AIM OF THE TASK → In the entries below, locate the line with "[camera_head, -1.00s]", then give again that line and all lines after it, exactly, with pictures omitted.

Robot control records
--- START ---
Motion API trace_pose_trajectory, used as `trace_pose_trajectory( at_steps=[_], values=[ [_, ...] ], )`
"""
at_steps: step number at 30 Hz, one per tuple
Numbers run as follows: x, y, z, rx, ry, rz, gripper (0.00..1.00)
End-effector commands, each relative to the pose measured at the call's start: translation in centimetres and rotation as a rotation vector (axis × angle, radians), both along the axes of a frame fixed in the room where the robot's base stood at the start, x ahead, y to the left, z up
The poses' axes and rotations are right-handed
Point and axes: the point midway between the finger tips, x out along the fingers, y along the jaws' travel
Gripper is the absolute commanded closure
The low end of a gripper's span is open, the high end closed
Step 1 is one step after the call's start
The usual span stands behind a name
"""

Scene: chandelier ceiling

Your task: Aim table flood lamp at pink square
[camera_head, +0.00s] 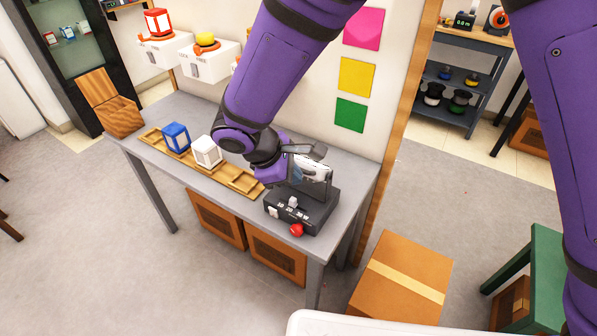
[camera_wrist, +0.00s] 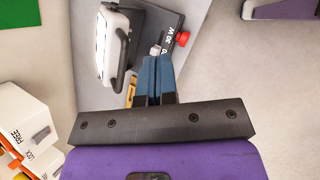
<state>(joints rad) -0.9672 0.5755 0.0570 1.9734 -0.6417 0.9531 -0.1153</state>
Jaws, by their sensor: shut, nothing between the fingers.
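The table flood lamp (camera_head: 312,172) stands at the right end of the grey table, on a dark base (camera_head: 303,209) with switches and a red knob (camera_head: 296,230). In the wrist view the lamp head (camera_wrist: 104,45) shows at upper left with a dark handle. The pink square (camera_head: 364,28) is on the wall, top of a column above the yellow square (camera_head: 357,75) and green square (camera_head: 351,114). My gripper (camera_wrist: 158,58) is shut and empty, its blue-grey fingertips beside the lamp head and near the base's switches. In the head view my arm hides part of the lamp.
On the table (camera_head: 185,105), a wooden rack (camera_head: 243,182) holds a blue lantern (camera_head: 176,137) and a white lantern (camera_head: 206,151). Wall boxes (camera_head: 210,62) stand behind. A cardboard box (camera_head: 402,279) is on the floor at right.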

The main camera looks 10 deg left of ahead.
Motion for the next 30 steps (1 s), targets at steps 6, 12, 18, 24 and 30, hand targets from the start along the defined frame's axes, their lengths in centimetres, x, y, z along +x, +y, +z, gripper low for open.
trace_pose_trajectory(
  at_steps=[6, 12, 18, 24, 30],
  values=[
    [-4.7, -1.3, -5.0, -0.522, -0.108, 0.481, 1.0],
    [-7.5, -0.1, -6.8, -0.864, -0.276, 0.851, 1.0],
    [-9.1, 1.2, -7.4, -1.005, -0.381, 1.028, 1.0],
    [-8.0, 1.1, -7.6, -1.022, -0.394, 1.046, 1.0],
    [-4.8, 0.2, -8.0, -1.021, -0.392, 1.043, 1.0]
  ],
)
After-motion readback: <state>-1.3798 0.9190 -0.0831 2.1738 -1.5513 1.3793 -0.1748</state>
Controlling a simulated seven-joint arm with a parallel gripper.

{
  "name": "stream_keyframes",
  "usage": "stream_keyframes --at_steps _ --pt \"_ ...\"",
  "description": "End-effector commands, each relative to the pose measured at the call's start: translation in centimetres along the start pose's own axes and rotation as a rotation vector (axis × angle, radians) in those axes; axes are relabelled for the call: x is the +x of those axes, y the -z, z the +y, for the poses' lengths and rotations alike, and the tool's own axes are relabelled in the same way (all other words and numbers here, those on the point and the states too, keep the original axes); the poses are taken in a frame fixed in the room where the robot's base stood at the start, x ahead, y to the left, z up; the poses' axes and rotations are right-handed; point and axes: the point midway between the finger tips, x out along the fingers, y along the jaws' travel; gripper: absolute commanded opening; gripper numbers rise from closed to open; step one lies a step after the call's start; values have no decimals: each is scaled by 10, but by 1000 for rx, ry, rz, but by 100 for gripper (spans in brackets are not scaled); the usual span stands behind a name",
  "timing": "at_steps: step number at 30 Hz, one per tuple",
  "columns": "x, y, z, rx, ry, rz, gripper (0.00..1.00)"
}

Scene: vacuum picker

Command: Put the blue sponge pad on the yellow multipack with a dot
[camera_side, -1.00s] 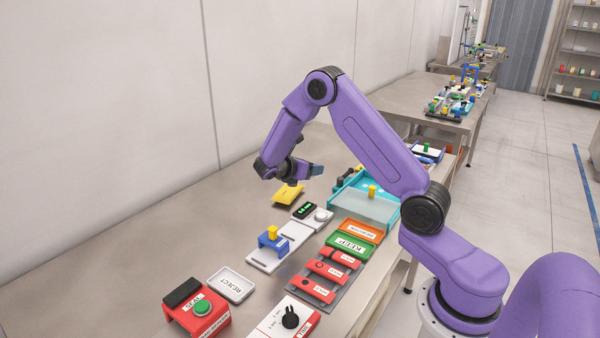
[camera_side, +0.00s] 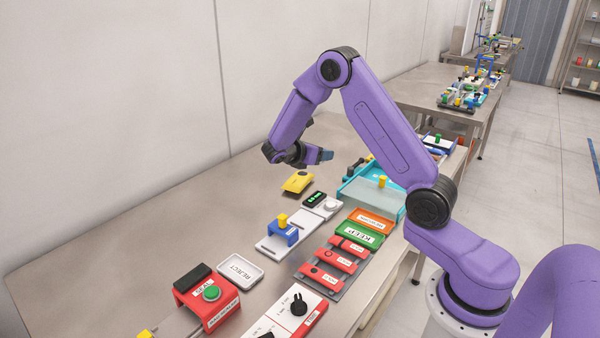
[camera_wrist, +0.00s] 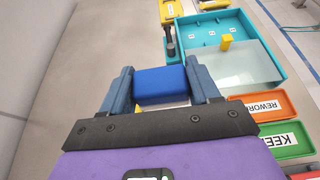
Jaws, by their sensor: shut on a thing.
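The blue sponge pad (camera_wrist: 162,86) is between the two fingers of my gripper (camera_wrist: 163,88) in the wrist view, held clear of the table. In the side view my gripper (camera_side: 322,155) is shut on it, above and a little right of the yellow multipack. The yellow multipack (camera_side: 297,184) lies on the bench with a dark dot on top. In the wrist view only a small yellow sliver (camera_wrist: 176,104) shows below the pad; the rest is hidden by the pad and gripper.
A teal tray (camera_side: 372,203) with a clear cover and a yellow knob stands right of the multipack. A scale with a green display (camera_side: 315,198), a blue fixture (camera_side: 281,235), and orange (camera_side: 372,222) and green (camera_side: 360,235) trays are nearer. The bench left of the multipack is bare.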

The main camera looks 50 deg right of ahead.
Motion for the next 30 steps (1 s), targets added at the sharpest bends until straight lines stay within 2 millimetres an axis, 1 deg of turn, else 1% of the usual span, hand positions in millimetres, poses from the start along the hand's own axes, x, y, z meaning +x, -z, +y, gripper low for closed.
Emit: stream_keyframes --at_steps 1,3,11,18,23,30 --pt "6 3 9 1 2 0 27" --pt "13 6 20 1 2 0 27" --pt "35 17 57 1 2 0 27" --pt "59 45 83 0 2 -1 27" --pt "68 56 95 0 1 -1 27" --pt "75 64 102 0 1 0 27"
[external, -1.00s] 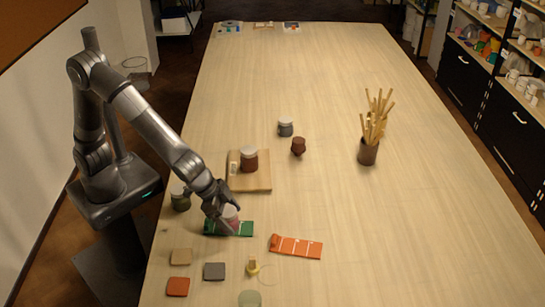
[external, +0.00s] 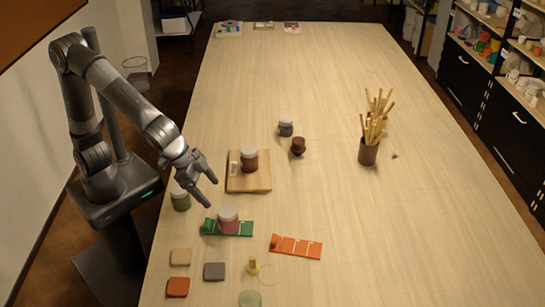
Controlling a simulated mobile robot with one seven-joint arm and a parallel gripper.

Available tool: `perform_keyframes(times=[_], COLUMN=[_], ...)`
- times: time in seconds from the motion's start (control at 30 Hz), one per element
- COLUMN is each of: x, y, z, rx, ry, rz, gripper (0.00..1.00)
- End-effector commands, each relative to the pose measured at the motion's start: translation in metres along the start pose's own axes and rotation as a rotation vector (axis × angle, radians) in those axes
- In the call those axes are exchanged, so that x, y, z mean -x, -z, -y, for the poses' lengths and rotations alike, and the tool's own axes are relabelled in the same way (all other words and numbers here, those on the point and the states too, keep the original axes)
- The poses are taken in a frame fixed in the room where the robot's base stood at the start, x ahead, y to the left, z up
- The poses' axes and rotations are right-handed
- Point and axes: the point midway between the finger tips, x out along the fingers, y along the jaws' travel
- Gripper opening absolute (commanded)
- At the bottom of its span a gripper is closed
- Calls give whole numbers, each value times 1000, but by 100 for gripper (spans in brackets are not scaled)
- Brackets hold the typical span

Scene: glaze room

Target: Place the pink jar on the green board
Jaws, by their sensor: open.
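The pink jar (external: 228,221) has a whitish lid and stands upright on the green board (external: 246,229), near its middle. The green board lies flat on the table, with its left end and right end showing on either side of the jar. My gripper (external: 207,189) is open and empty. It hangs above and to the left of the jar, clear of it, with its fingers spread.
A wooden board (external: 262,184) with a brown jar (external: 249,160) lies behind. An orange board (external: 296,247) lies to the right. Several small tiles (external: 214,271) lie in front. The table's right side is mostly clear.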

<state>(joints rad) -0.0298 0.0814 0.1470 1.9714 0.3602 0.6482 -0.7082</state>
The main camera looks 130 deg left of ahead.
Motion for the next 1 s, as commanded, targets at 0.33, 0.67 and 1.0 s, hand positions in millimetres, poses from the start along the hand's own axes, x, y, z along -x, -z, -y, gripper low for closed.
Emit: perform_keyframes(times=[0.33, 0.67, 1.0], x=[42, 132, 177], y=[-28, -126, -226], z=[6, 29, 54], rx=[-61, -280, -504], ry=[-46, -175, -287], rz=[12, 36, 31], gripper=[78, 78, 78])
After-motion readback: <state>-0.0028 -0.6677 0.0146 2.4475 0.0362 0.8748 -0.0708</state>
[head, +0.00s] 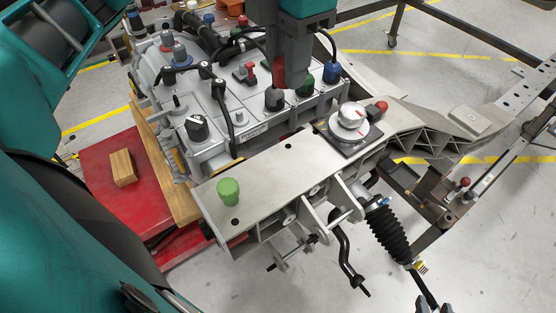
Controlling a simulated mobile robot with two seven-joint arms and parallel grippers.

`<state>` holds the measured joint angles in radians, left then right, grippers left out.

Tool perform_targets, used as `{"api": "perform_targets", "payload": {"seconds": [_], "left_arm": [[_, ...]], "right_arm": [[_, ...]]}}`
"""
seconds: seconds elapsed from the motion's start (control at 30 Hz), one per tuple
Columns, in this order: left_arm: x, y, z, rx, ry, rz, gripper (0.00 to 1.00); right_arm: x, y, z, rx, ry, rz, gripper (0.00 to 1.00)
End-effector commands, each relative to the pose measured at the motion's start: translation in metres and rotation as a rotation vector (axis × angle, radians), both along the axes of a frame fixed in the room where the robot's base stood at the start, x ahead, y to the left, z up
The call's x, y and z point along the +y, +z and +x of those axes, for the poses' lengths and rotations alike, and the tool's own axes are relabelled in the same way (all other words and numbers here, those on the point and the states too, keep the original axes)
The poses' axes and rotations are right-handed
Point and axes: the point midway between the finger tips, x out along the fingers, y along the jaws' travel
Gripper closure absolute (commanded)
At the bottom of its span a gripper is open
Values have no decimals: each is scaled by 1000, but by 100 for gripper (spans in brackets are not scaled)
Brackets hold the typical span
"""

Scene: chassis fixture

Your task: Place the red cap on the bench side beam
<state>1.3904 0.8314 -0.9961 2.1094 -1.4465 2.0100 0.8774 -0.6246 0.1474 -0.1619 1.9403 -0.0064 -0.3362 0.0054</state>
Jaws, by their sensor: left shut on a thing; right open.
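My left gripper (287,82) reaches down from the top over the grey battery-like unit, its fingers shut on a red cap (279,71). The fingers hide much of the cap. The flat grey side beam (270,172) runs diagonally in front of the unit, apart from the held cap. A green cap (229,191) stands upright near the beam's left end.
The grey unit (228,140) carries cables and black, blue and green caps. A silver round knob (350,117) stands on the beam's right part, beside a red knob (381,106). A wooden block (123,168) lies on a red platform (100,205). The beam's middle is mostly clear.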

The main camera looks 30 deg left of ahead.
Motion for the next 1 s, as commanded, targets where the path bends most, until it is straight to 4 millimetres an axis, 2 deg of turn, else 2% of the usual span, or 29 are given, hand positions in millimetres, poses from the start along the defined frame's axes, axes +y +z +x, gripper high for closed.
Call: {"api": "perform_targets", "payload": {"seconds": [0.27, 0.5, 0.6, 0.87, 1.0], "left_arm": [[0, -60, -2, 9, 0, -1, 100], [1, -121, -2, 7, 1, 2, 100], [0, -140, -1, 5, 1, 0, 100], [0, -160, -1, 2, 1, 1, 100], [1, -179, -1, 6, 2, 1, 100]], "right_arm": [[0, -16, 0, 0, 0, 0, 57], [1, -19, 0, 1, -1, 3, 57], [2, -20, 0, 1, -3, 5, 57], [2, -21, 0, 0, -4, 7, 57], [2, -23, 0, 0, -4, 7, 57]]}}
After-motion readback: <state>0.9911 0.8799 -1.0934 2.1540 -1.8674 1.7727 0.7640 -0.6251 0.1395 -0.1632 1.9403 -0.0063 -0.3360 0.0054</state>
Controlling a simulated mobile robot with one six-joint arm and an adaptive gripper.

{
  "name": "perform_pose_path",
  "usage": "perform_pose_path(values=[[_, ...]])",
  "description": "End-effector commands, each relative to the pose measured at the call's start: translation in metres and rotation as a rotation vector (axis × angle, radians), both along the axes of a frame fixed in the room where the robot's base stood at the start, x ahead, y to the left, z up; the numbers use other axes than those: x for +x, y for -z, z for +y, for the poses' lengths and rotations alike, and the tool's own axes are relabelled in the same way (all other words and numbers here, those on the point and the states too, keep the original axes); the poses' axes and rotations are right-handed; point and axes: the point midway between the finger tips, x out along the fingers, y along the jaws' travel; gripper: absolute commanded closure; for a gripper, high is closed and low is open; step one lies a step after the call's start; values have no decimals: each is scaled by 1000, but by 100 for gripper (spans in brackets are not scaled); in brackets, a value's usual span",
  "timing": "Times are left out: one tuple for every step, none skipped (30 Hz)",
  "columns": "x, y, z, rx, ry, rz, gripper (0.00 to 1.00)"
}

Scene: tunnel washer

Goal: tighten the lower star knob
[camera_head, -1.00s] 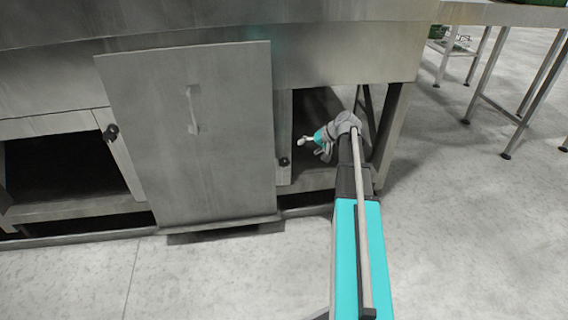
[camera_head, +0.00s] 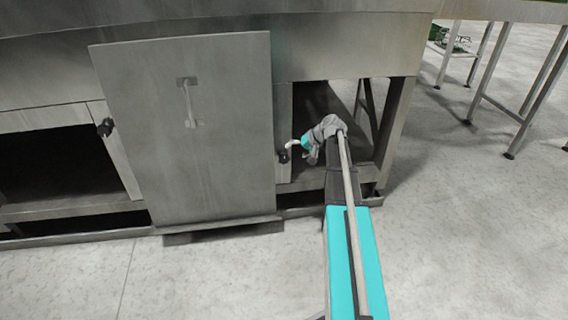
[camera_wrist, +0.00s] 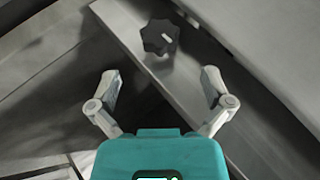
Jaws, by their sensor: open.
--- END ---
WRITTEN RESPONSE →
[camera_head, -1.00s] 
[camera_head, +0.00s] 
[camera_wrist, +0.00s] 
Jaws, by their sensor: open.

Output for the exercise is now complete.